書評<ウルトラ・ダラー>
ウルトラ・ダラー
手嶋 龍一
北朝鮮が国家ぐるみで行う犯罪の一つ、偽ドル製造。”スーパー・ダラー”と呼ばれる精巧な偽ドルを超える”ウルトラ・ダラー”が発見された。いち早く動き出したSIS(イギリス対外情報部)の日本在住のインテリジェント・オフィサーを中心として、アメリカ財務省、日本の関係官庁、偽札感知器製造者まで巻き込んで、国際的な謀略劇が幕を開ける・・・。
元NHK海外局長による、国際謀略劇を描くフィクション。だが、そこかしこに昨今のニュース・ソースを織り込んでおり、”どこまでがフィクションか”という宣伝文句はともかくとして、グイグイと引き込まれるように読み進める。
だが、”北朝鮮””偽札”というような身近な?プロットを除いてしまえば、案外と分かりやすいエスピオナージだ。女たらしのSISのオフィサーがその人脈を生かして、国際謀略の闇にせまる、という大活劇でもある。

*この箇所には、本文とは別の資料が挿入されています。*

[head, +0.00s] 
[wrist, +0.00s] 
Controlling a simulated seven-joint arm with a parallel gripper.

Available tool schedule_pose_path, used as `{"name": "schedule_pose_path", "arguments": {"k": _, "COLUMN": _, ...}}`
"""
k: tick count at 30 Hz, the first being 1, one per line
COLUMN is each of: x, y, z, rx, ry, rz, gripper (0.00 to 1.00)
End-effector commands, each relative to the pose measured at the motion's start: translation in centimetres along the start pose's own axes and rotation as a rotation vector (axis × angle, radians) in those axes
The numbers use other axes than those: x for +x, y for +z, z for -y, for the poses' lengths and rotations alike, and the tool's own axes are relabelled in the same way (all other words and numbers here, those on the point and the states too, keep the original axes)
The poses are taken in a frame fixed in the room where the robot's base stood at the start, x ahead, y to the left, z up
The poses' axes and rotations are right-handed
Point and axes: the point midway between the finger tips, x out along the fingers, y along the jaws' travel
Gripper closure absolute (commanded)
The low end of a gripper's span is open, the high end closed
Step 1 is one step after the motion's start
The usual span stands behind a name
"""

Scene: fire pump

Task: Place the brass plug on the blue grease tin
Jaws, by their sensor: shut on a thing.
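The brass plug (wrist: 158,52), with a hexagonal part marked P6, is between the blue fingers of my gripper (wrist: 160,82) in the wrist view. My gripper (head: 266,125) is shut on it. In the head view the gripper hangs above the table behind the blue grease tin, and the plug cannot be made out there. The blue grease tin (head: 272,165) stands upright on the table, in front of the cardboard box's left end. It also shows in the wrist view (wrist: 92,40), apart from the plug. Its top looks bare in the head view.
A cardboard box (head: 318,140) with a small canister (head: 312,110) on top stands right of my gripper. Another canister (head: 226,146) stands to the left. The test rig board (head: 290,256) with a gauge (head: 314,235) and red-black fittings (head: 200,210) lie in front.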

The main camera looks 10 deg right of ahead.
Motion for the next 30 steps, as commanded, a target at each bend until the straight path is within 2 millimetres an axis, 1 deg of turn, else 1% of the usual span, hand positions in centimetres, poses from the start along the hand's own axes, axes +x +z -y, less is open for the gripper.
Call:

あくまでフィクションではあるが、著者(あるいは著者が取材した関係者)の東アジア圏を巡る国際情勢の見方はなるほど、うなづけるものがある。
本書のドラマの決着を読んで感じるのは、中国、アメリカといった大国の戦略にあっては、日本も北朝鮮もかの国のチェスの1コマに過ぎない、ということ。核を持たない国の現実の1つである。